─── Material for the task ───

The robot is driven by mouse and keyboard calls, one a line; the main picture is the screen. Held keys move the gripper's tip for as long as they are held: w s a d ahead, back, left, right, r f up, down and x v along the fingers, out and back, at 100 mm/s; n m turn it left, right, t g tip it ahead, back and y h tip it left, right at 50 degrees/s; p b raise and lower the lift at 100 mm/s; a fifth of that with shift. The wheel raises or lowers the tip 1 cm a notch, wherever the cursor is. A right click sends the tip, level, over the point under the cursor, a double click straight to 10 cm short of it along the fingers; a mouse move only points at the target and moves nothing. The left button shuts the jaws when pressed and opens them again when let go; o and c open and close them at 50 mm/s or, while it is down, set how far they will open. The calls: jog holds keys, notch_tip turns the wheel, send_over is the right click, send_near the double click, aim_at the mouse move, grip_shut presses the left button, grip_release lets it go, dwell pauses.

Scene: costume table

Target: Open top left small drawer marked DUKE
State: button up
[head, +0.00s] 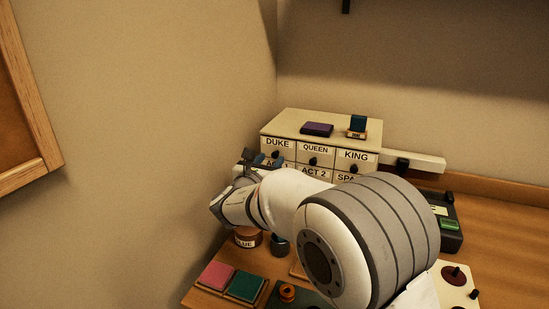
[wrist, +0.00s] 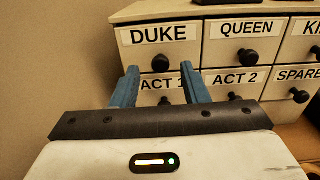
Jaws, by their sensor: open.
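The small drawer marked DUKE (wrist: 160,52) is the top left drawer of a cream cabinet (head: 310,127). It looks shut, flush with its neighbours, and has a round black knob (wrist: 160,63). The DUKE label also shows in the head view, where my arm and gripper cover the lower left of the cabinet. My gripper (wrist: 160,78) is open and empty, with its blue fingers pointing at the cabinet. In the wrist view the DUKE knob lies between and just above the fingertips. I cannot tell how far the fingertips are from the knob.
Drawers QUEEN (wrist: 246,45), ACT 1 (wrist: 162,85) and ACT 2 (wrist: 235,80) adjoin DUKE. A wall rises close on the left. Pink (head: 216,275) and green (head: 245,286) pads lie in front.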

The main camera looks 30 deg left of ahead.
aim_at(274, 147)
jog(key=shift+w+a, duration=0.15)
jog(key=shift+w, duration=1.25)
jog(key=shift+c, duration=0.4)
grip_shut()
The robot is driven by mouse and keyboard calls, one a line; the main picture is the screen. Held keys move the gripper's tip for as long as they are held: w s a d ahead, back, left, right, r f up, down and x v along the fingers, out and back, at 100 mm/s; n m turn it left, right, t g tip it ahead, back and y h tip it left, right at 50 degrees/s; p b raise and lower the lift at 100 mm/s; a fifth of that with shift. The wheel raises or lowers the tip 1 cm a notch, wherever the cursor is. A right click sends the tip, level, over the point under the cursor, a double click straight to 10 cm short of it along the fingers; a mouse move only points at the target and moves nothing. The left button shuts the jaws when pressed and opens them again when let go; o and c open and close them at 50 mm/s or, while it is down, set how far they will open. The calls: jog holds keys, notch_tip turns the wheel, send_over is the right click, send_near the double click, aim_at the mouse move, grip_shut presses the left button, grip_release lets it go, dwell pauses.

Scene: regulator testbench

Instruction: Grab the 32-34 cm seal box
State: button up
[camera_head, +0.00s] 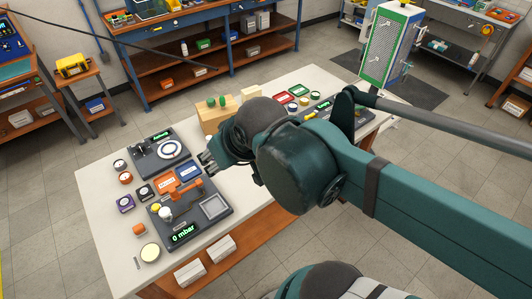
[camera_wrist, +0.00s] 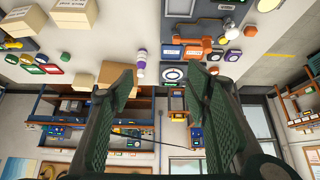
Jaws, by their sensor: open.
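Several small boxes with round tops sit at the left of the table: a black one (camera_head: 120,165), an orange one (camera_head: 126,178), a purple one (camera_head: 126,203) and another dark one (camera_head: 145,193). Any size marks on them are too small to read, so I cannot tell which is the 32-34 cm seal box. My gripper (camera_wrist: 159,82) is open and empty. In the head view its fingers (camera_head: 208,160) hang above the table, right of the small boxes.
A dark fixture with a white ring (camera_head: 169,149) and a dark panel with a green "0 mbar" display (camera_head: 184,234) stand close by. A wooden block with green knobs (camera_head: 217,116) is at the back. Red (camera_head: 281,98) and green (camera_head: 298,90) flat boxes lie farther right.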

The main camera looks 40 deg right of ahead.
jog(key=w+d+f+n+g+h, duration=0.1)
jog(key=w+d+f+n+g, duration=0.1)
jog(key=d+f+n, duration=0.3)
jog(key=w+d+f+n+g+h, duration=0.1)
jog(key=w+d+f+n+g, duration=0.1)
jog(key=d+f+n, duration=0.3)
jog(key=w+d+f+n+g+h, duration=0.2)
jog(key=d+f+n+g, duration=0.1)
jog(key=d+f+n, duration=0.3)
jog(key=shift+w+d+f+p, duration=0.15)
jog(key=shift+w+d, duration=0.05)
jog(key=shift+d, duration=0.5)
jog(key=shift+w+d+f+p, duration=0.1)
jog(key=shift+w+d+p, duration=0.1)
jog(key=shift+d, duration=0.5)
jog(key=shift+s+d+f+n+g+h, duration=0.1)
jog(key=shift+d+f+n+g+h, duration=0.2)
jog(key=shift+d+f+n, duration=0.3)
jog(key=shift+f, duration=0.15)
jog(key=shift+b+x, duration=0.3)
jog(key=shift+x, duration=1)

───
─── Material for the task ───

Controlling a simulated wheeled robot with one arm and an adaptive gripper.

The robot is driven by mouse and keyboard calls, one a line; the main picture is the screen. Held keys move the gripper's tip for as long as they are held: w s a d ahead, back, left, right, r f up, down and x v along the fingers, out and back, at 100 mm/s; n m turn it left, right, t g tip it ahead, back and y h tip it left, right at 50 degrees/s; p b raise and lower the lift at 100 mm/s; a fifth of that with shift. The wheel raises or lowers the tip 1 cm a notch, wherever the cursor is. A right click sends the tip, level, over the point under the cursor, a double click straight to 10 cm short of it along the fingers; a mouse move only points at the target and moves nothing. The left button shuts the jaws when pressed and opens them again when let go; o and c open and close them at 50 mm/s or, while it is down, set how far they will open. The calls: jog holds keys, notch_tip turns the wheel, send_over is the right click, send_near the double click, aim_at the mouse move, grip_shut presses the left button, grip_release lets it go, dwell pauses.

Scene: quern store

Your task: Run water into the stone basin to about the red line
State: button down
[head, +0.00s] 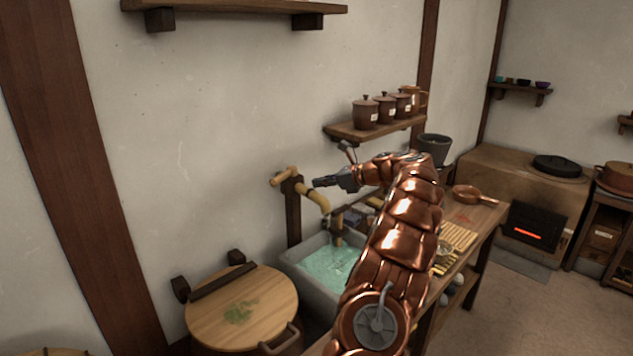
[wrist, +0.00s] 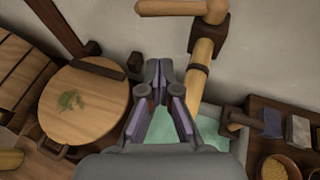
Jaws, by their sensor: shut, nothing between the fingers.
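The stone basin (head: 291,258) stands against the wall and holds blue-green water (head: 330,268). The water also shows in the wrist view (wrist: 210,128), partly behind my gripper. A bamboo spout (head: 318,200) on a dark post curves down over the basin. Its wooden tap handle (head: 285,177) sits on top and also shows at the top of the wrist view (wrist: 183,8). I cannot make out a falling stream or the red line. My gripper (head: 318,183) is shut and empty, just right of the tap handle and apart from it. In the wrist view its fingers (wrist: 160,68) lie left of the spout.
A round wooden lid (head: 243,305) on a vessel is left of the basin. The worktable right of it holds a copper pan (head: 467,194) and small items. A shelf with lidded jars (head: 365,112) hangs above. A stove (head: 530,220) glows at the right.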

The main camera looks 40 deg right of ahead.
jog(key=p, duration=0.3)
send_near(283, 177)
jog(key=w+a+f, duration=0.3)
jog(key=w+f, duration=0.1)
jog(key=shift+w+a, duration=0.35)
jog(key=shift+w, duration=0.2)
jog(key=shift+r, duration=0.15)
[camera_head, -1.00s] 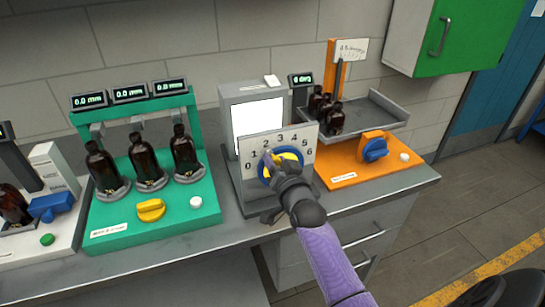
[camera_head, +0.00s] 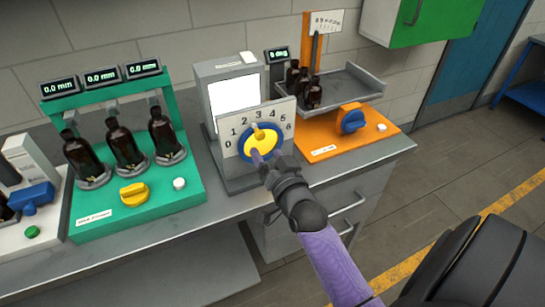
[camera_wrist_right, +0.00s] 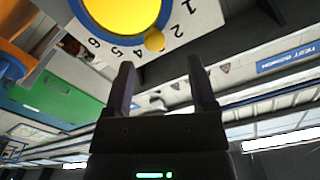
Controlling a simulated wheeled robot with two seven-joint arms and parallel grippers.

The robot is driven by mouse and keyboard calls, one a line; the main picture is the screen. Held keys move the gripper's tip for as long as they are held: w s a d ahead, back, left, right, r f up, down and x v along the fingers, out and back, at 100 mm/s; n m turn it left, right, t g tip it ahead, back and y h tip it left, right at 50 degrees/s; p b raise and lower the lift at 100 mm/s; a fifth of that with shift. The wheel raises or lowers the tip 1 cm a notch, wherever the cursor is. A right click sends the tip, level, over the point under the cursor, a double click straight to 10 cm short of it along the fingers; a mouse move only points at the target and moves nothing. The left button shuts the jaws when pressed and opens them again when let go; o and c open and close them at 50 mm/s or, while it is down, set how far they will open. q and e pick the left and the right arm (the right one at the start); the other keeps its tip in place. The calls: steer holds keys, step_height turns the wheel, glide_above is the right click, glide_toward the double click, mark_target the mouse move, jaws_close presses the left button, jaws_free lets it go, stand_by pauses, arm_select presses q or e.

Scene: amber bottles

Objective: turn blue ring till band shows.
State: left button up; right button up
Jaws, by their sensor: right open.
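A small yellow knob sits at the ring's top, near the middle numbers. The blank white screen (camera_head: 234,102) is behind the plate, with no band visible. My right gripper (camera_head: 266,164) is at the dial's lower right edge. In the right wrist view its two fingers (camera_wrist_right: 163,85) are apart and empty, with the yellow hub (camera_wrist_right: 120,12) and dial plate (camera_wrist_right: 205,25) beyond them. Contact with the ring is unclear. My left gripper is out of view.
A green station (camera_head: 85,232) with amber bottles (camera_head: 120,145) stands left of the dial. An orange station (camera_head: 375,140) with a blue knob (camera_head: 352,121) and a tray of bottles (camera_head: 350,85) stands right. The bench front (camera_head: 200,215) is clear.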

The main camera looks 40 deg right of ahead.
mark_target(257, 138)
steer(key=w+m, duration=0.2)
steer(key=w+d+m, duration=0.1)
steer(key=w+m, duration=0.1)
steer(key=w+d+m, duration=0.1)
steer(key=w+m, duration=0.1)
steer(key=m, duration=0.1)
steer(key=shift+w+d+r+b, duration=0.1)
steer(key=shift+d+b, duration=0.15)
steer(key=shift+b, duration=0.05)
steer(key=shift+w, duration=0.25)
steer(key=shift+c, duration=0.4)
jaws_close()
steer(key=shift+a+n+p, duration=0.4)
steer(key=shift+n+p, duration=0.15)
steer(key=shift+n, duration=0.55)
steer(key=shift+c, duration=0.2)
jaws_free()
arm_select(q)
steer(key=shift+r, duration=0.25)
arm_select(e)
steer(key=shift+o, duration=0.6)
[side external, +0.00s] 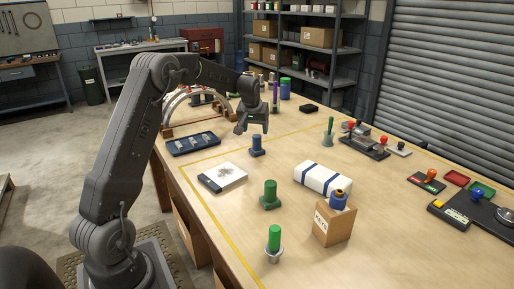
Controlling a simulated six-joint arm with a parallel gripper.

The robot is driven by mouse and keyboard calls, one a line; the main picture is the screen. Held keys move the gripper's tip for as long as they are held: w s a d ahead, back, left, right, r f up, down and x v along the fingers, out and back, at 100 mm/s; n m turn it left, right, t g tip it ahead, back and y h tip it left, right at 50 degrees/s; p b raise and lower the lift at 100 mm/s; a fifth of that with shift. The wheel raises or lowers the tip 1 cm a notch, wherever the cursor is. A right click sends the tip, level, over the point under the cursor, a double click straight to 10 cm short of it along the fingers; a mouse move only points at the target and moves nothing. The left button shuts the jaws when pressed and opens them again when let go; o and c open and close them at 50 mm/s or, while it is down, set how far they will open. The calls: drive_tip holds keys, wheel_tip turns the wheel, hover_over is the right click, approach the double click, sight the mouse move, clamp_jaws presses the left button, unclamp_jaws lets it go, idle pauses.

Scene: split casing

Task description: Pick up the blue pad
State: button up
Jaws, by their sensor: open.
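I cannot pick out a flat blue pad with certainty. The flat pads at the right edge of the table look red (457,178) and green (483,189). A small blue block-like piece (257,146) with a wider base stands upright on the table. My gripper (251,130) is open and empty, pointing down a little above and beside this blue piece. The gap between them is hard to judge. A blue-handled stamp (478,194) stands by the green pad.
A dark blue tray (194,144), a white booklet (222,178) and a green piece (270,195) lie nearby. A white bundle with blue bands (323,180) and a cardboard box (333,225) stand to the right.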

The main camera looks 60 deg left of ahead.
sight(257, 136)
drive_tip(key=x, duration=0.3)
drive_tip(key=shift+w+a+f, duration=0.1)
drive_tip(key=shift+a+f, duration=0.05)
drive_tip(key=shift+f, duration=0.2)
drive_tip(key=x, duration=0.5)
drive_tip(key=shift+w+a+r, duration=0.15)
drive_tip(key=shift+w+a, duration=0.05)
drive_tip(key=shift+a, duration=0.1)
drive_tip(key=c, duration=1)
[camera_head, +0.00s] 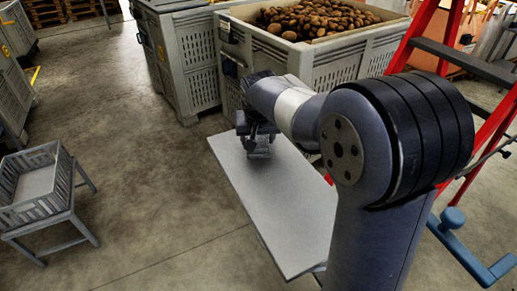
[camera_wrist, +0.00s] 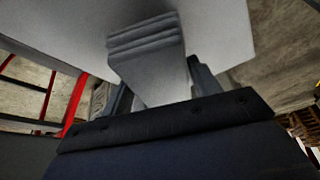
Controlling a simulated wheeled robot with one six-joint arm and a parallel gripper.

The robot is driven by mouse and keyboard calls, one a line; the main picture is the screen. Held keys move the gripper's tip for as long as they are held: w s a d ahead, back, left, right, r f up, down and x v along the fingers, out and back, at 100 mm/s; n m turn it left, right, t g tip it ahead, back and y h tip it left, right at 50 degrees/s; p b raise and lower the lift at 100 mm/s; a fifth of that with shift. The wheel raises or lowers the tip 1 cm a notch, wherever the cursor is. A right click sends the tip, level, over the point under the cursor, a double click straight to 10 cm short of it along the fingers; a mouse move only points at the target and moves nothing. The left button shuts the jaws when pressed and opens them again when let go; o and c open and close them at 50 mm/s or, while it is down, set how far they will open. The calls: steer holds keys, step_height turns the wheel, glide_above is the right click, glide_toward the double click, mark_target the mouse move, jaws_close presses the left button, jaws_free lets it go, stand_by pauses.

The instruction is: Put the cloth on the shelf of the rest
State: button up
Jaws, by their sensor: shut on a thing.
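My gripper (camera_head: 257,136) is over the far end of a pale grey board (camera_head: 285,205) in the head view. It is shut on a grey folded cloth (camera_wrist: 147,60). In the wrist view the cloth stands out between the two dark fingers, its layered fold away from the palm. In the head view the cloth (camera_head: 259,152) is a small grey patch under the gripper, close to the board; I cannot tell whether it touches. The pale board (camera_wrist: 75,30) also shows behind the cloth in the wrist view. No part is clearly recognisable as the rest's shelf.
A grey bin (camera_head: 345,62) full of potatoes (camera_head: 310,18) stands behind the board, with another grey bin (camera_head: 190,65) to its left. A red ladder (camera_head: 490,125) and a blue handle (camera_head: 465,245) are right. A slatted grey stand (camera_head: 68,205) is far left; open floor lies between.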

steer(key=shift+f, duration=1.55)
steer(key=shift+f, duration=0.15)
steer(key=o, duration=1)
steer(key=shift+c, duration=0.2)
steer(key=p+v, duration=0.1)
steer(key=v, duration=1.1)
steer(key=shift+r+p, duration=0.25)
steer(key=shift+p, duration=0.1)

───
─── Material for the task ───

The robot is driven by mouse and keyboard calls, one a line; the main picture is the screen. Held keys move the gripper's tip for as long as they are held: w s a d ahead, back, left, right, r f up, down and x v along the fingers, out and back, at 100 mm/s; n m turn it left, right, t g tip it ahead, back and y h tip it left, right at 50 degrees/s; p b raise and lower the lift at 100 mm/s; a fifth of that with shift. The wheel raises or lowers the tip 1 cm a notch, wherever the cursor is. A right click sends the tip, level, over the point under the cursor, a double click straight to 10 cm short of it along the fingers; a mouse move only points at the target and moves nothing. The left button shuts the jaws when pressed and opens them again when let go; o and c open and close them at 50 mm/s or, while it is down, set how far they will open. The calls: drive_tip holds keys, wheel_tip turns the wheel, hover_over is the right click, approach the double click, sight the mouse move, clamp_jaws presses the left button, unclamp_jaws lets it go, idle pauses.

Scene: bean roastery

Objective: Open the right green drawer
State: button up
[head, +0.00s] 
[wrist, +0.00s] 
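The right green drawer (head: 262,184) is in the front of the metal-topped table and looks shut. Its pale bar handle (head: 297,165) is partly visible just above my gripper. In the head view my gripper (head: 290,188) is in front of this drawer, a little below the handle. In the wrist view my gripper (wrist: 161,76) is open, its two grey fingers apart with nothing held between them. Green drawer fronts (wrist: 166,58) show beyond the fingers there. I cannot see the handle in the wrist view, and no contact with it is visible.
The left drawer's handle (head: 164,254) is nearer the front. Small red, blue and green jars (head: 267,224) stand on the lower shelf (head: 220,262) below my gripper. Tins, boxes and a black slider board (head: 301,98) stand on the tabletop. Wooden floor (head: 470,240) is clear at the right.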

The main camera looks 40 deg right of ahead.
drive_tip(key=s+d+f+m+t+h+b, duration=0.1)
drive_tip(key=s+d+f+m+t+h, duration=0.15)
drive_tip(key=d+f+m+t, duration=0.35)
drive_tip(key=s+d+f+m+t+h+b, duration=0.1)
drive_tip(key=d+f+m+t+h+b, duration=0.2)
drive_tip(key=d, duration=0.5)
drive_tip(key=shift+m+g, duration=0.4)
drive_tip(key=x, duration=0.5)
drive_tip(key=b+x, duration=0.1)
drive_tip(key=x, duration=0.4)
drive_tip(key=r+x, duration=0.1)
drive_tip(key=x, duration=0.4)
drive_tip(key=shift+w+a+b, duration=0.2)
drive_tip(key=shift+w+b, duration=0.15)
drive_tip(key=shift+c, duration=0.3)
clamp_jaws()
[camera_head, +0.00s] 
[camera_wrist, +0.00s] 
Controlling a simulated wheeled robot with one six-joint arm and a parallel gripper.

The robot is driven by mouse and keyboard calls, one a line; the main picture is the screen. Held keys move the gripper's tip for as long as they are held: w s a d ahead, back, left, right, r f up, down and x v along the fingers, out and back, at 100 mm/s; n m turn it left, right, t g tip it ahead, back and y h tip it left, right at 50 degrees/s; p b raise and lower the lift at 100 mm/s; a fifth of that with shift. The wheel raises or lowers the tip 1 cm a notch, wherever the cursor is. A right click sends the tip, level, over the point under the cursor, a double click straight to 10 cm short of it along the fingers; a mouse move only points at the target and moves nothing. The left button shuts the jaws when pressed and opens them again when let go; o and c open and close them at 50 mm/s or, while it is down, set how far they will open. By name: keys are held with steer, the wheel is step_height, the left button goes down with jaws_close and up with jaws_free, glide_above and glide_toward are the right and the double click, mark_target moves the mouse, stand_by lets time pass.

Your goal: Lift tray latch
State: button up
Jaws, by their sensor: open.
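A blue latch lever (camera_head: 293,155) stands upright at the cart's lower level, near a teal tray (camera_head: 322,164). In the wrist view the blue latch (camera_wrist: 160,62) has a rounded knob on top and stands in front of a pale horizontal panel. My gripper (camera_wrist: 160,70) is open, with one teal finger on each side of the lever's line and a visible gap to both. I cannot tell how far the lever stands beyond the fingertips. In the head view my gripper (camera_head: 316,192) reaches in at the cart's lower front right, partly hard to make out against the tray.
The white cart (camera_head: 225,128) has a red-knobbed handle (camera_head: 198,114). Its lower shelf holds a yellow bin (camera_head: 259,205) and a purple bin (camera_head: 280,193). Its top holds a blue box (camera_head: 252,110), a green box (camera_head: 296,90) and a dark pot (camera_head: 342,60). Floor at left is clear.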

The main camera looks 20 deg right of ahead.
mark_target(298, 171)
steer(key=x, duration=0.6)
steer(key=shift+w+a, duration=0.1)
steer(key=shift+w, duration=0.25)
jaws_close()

───

Exercise directions>
Lines of the material that contain the word "simulated" are to be gathered.

Response to this task>
Controlling a simulated wheeled robot with one arm and an adaptive gripper.
Controlling a simulated wheeled robot with two seven-joint arms and parallel grippers.
Controlling a simulated six-joint arm with a parallel gripper.
Controlling a simulated wheeled robot with one six-joint arm and a parallel gripper.
Controlling a simulated wheeled robot with one six-joint arm and a parallel gripper.

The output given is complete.